DESCRIPTION OF THE TASK – Take from the listing each line that has the string "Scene".

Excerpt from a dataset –
○ ○ ○ ○ ○
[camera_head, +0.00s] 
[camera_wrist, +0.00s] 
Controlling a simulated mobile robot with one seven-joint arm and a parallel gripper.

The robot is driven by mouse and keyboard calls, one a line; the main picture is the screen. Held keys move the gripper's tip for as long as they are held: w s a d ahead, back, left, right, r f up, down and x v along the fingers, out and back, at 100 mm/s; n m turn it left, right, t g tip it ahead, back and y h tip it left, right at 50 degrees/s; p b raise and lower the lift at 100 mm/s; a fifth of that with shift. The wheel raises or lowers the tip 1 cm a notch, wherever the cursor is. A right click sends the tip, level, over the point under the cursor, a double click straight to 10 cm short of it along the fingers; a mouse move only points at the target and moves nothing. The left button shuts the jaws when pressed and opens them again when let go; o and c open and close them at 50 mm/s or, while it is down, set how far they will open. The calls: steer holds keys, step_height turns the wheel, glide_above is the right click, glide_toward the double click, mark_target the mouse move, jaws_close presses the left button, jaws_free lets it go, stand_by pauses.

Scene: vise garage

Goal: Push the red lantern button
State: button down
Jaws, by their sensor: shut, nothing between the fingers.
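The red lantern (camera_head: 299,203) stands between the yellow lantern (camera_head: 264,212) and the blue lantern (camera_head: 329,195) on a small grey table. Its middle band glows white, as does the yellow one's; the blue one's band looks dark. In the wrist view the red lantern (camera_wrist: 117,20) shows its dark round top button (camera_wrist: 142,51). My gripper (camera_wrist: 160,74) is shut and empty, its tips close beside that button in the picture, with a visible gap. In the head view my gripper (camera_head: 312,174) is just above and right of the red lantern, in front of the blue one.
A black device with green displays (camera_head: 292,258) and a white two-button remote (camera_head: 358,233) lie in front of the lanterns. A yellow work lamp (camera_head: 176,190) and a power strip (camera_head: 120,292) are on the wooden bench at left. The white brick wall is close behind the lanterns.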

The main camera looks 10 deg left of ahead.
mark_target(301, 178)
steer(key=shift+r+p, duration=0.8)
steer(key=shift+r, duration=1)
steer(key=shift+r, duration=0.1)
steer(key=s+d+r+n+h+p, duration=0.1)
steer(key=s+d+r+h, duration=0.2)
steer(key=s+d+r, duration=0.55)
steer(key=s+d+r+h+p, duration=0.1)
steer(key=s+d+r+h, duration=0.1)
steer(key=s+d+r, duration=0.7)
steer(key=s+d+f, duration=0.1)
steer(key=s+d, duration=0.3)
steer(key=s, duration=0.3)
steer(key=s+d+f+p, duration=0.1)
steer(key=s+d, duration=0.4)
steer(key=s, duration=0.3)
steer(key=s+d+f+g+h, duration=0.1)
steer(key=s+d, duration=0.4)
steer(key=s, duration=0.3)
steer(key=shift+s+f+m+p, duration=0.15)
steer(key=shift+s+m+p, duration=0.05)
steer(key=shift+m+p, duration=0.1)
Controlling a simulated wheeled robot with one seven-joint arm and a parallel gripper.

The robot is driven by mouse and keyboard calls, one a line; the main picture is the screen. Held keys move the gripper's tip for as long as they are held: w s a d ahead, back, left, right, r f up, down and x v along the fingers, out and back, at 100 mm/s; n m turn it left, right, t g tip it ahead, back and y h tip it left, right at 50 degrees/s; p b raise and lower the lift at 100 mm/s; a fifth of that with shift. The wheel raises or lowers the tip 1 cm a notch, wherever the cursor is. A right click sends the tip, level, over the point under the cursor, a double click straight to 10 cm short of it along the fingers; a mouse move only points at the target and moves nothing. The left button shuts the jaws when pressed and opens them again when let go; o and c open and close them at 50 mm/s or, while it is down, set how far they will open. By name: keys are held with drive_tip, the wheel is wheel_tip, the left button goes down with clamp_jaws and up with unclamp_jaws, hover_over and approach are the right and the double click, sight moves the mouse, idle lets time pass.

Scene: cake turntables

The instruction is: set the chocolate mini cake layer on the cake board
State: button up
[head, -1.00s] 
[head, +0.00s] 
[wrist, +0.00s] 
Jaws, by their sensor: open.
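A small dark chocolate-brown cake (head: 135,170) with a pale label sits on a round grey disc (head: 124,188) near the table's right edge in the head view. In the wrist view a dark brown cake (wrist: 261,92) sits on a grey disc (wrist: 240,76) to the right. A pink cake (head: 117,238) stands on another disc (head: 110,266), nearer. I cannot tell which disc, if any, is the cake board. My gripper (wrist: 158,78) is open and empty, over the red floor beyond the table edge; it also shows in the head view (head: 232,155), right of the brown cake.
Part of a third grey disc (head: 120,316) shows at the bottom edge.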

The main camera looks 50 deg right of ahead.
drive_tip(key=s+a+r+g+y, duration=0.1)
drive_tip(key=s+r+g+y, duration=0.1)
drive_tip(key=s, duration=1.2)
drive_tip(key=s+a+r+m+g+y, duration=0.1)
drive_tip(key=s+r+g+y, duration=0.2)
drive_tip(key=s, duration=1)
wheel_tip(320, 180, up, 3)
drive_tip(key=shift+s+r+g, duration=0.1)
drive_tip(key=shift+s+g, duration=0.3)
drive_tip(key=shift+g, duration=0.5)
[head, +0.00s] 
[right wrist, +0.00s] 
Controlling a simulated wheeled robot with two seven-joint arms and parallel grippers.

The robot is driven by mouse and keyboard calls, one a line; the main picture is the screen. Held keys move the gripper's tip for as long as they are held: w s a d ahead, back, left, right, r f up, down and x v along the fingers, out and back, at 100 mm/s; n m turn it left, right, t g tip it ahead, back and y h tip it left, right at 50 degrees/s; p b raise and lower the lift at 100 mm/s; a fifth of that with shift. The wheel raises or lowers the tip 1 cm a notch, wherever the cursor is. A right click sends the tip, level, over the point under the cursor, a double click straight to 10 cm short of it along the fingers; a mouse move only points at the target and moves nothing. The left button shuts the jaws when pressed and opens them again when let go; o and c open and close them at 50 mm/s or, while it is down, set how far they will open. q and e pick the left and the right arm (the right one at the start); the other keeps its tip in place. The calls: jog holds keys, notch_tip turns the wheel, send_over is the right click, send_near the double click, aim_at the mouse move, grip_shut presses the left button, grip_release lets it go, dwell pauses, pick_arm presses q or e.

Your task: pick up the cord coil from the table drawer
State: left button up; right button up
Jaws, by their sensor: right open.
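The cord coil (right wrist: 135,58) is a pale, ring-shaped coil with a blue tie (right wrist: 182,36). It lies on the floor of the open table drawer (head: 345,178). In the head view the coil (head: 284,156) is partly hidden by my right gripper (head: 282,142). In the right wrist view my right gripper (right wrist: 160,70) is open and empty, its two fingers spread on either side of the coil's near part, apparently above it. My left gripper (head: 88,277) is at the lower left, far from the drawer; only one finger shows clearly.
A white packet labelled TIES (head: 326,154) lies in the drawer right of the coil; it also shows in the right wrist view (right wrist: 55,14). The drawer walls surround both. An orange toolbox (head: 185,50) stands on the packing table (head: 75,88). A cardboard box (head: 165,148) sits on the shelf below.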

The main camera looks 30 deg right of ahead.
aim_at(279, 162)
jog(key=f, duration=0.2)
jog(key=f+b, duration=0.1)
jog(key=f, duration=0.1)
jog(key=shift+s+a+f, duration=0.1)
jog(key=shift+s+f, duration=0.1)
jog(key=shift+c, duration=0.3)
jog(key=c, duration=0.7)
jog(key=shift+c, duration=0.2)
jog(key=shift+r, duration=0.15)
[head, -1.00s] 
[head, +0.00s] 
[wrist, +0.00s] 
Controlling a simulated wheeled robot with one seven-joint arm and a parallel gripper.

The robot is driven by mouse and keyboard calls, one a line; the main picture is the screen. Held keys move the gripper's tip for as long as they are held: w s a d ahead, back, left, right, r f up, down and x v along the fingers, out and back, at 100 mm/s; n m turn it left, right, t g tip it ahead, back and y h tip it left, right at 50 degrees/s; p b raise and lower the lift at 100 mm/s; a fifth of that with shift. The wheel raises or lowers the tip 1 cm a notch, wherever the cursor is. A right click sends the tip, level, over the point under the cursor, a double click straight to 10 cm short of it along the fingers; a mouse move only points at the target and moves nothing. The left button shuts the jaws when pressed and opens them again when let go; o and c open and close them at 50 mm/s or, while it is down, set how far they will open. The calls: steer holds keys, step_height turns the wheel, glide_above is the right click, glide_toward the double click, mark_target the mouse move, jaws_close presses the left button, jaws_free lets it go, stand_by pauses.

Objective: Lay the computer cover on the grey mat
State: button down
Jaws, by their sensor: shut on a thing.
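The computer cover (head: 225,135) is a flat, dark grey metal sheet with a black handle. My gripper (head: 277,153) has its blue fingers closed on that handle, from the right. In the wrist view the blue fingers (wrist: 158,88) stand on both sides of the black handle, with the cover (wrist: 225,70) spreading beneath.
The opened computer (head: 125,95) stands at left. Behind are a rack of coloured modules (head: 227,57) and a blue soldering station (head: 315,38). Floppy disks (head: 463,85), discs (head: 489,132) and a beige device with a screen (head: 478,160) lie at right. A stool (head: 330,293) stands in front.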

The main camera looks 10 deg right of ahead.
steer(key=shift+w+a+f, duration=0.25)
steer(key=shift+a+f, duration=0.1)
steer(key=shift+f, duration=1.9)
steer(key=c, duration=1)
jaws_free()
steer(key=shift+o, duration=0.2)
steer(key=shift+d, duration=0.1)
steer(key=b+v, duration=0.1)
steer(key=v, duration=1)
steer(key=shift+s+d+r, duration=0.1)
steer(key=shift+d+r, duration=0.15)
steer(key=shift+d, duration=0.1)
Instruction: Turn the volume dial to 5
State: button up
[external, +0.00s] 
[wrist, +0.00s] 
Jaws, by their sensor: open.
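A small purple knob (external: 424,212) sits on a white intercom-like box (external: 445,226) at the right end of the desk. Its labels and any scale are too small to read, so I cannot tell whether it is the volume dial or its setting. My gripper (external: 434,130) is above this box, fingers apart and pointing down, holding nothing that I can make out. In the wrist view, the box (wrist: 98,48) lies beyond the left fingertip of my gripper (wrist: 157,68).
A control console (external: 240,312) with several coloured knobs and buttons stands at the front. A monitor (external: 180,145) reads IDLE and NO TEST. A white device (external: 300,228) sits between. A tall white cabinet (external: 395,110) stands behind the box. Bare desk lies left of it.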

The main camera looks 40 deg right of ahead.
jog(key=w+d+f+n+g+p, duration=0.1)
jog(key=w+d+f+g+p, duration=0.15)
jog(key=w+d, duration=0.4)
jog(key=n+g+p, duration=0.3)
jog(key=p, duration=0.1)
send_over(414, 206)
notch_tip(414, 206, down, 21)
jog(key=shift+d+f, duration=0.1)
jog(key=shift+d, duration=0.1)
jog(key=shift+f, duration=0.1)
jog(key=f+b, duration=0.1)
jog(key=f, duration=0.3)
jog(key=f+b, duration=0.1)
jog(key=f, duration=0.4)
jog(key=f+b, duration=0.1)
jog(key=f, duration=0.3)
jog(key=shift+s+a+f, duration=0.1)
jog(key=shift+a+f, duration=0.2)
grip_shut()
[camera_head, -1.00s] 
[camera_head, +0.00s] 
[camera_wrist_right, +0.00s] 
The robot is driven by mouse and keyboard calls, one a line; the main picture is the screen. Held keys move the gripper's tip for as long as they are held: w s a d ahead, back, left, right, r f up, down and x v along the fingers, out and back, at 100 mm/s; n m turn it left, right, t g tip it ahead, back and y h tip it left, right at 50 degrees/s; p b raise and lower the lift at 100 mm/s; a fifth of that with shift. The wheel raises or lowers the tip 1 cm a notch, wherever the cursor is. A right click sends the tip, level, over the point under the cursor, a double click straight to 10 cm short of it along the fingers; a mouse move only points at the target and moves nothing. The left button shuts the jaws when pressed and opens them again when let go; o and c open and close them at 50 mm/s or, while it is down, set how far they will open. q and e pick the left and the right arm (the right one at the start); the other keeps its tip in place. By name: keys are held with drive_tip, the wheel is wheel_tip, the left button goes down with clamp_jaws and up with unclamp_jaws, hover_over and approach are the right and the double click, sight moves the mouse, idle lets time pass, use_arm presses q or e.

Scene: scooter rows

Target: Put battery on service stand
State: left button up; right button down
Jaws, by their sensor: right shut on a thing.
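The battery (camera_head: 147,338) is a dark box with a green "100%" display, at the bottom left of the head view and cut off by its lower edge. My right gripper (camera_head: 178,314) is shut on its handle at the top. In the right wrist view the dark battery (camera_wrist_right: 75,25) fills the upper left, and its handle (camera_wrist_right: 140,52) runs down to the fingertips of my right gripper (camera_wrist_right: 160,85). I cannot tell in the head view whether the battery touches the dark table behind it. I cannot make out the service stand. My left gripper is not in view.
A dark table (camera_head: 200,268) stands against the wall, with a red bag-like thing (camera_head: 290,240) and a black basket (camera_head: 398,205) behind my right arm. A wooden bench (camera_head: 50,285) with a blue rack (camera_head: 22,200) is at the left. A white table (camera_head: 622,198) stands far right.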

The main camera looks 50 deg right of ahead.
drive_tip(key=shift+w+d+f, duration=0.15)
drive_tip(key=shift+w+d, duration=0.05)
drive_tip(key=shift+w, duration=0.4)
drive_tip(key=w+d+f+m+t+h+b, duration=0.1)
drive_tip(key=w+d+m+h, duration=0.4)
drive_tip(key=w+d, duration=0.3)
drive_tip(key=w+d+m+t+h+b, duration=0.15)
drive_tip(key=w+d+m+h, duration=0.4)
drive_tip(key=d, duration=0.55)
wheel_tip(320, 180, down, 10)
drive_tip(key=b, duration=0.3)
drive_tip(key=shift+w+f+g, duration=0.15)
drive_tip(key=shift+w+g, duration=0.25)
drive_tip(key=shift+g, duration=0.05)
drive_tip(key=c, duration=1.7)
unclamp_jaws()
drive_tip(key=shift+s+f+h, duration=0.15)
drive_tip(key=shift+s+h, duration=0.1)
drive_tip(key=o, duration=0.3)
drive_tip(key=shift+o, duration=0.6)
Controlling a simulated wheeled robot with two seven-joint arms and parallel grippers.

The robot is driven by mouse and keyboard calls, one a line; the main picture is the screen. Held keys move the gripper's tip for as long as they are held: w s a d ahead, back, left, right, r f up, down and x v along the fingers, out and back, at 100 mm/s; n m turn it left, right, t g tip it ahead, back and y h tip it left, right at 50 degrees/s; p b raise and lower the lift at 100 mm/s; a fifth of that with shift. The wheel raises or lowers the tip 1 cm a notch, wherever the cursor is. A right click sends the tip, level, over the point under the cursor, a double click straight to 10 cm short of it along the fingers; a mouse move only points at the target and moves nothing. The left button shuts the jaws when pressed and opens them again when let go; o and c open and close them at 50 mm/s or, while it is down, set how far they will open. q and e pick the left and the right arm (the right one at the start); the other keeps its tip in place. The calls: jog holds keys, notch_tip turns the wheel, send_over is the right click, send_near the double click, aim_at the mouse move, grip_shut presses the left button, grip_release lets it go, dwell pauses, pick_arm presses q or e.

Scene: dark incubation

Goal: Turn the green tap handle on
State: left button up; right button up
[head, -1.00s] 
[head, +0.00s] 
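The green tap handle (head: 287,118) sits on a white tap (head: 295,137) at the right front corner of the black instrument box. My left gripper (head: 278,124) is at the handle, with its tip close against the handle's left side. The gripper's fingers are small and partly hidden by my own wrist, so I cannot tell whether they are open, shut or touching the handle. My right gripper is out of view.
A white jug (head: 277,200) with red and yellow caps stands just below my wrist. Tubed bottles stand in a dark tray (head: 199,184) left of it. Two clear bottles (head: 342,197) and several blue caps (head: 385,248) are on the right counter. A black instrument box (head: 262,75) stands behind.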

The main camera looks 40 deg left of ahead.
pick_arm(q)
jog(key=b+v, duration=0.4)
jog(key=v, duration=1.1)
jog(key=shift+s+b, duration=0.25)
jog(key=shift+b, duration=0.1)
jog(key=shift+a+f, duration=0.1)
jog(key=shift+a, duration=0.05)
○ ○ ○ ○ ○
EXERCISE RESULT –
Scene: vise garage
Scene: cake turntables
Scene: scooter rows
Scene: dark incubation

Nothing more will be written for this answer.